Gujaratis love it. This is very favourite with Gujarati house wife. Specially in an evening when she is very tired and worn out from the day’s chores and don’t feel like cooking anything, but still she must cook something to fill the hungry, empty stomachs of the family members, she will make some Pudlas.
Chikpea flour, also called Besan, is always on hand in her pantry. She will then decide to make Pudlas. And you bet, no member of the family will say ‘no’ to it ! Pudlas can be cooked with minimum ingredients and very quickly. They are good as main light meal in the evening as chickpeas are easy to digest.

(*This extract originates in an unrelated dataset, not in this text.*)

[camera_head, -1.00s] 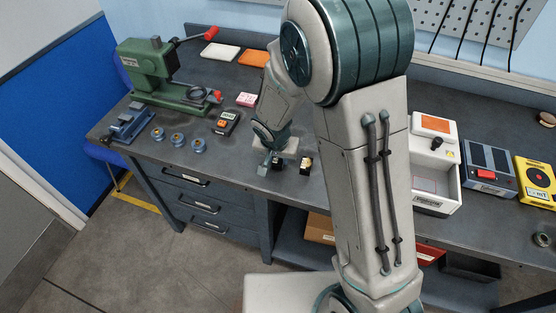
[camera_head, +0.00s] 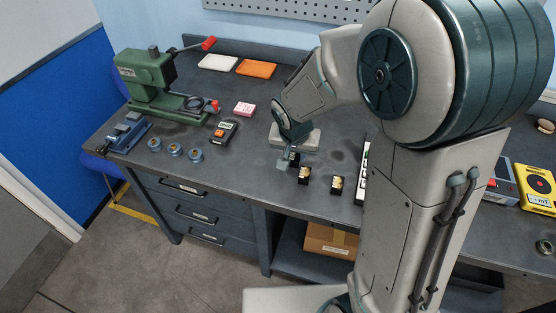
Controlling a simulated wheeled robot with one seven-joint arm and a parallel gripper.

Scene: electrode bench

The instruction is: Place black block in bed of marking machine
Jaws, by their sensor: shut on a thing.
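My gripper (camera_head: 288,161) is low over the front middle of the bench, shut on a small black block (camera_head: 294,159) that is mostly hidden by the fingers. A dark block with a pale, gold-marked face (camera_head: 304,175) stands just right of it, and a similar one (camera_head: 337,185) stands further right. A green lever press (camera_head: 150,80) stands at the back left.
A handheld meter (camera_head: 222,132), a pink box (camera_head: 244,109), several blue rings (camera_head: 175,149) and a blue vise (camera_head: 128,132) are on the left. White (camera_head: 218,62) and orange (camera_head: 257,68) trays lie behind. A yellow device (camera_head: 537,187) is far right.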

At many dinner parties, these are served as a ‘starter’ or ‘entrée’ also.
Pudlas at BBQ
In Melbourne, Australia, sometimes around 1978-79, on a warm summer Sunday, we had invited a few friends for lunch. We declared it a ‘Vegetarian BBQ’ day. We had just purchased a portable gas BBQ and were eager to use it. We decided to serve hot ‘Pudlas’ as a starter. As the guests came one after another, they were all served these hot pudlas. Many non-Gujarati and Australian friends had never tasted this item before. Even after three decades, whenever they meet me, they fondly remember this BBQ.
Chickpea flour – 1 cup - also known as ‘Besan’ in Indian grocery stores.
Water - 3/4 cup
Plain yogurt - 2 teaspoon
Chili powder – 10gm (Optional)
Asafetida – 5gm (Optional)
Salt – to taste
Coriander leaves – a few
Mix chickpea flour in two-third amount of water, mix yogurt and prepare a liquidy batter.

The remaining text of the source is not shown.